* [Supplied records]
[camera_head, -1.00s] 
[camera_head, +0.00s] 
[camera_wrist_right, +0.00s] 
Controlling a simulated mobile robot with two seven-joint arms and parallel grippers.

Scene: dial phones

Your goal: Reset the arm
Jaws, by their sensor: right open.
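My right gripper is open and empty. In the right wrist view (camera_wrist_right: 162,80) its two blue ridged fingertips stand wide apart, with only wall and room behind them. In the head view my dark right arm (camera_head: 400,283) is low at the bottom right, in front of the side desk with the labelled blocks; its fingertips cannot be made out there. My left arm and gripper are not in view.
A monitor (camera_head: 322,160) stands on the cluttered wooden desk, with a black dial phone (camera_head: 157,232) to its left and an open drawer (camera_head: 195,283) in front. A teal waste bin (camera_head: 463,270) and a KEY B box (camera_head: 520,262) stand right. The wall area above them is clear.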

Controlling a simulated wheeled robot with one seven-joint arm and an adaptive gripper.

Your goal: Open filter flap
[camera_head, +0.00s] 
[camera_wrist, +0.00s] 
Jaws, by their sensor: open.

--

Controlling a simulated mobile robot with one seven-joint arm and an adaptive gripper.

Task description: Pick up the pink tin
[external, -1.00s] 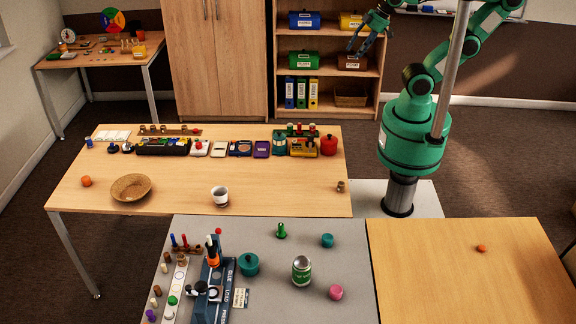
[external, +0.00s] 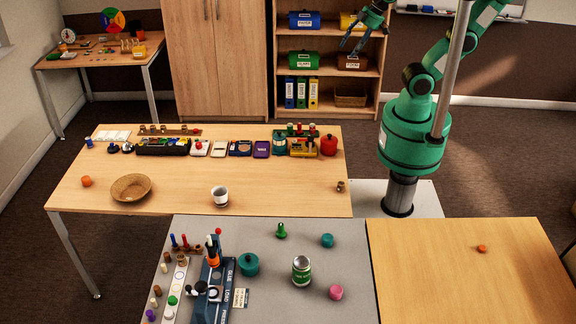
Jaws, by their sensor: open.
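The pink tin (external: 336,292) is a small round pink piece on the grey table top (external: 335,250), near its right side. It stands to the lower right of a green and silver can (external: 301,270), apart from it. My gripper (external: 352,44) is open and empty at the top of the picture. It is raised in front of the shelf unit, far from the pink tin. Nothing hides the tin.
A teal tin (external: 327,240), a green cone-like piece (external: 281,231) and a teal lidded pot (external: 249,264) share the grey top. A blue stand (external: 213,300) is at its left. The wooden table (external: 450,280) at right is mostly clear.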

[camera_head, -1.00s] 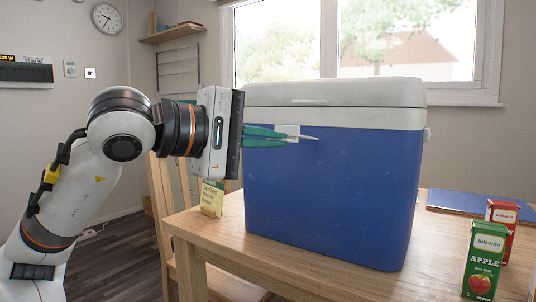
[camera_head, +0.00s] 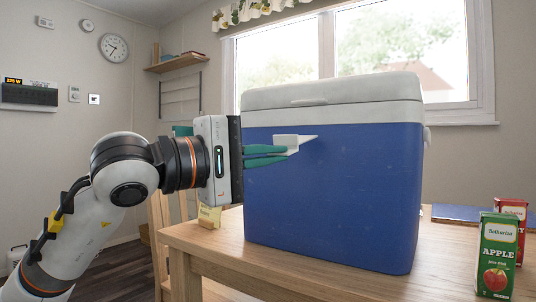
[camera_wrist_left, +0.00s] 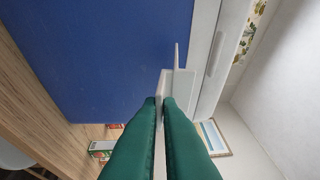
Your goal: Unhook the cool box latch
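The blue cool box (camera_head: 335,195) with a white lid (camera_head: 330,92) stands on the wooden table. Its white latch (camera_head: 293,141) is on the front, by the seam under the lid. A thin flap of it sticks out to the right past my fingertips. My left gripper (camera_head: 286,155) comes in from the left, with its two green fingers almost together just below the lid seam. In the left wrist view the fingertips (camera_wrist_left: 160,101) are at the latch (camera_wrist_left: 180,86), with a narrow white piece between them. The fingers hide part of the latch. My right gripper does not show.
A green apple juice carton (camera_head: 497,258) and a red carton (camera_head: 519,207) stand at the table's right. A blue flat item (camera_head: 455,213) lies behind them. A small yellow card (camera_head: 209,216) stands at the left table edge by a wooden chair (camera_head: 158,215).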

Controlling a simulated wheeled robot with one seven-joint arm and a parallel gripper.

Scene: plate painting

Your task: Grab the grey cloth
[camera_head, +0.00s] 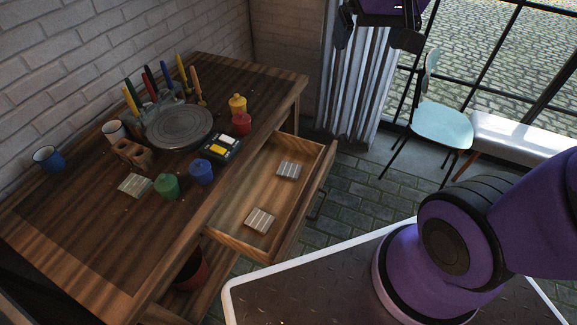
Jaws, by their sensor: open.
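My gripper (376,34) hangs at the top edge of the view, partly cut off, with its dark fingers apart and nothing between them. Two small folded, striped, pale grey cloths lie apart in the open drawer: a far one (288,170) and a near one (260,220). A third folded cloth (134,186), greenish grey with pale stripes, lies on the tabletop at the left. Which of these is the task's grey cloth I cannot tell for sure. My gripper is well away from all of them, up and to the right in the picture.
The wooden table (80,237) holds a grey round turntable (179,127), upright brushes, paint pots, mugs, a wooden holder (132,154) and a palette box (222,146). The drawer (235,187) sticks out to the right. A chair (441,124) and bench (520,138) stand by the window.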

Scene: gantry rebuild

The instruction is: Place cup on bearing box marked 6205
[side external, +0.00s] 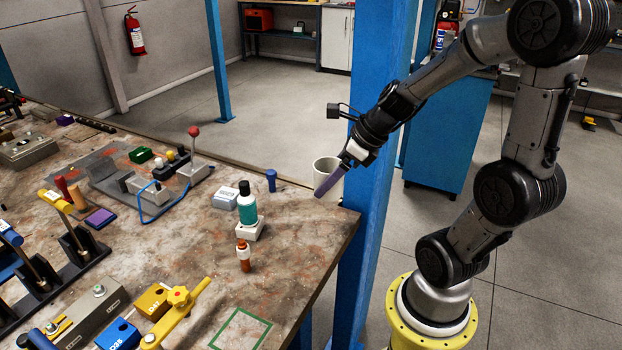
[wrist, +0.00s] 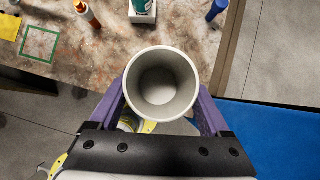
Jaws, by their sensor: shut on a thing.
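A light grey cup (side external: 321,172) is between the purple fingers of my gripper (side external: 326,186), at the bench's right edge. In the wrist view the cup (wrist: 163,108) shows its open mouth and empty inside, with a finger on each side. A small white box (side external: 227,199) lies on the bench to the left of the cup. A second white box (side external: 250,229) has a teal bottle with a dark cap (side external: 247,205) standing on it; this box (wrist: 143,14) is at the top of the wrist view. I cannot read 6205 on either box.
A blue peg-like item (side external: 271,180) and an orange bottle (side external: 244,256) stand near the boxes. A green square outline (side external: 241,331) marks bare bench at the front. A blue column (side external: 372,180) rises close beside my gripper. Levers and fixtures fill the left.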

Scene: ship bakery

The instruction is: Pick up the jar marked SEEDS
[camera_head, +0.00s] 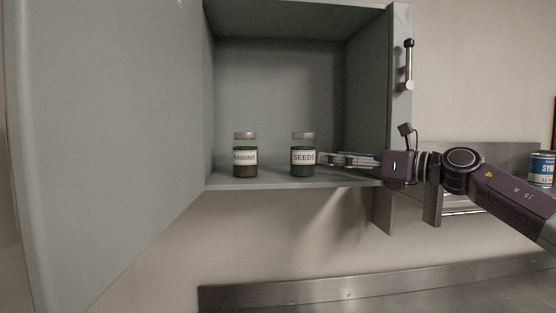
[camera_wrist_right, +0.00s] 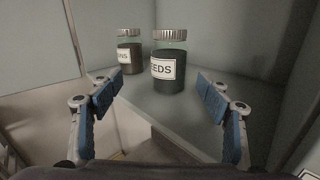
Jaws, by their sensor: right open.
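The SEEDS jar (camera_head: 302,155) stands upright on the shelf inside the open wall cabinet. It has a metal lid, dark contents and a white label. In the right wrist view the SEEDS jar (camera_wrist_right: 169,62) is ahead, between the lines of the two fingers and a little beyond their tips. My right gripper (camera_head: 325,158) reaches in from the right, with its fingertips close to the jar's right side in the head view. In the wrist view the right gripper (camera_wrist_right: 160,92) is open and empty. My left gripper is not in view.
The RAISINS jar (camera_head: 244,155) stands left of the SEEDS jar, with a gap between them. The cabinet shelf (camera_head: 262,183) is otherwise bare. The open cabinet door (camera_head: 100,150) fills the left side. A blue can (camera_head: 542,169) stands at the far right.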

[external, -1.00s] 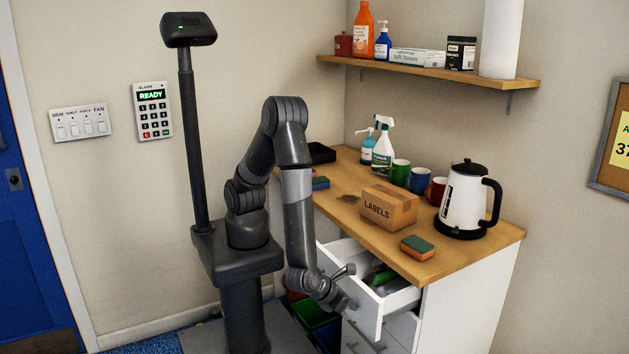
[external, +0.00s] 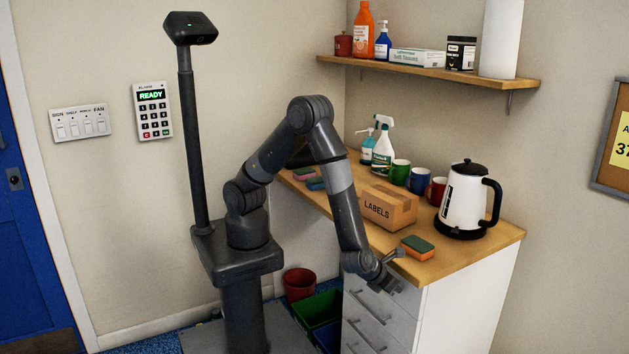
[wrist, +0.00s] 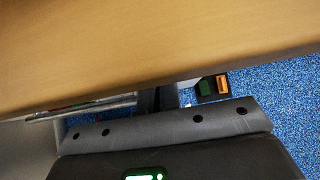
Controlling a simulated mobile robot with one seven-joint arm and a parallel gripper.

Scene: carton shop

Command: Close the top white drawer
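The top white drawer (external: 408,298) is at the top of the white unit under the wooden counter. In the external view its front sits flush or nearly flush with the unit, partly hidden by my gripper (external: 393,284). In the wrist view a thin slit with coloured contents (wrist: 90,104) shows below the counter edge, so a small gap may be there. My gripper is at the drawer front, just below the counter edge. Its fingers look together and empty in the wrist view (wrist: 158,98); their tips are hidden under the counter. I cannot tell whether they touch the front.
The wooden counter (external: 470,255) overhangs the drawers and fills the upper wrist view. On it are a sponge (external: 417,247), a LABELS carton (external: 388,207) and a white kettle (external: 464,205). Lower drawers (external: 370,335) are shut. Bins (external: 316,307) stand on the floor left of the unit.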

* * *

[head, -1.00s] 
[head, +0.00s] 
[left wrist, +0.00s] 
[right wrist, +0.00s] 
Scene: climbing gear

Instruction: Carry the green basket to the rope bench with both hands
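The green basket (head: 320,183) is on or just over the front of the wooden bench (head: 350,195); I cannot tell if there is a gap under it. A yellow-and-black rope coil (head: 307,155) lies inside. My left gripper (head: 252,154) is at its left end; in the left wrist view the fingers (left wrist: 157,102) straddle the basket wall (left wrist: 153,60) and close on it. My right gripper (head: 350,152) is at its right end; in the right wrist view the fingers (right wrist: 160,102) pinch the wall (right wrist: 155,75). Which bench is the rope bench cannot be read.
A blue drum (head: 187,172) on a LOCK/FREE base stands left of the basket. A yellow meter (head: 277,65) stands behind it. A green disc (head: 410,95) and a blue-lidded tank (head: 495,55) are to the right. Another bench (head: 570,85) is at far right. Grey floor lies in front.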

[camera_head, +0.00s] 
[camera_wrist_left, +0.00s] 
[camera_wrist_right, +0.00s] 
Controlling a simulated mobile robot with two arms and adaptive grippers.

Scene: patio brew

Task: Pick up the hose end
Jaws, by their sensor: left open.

* [The exercise] In the records, locate each line holding the string "marked" and copy it.

* [The response]
The instruction is: Place cup on bearing box marked 6205
The instruction is: Pick up the jar marked SEEDS

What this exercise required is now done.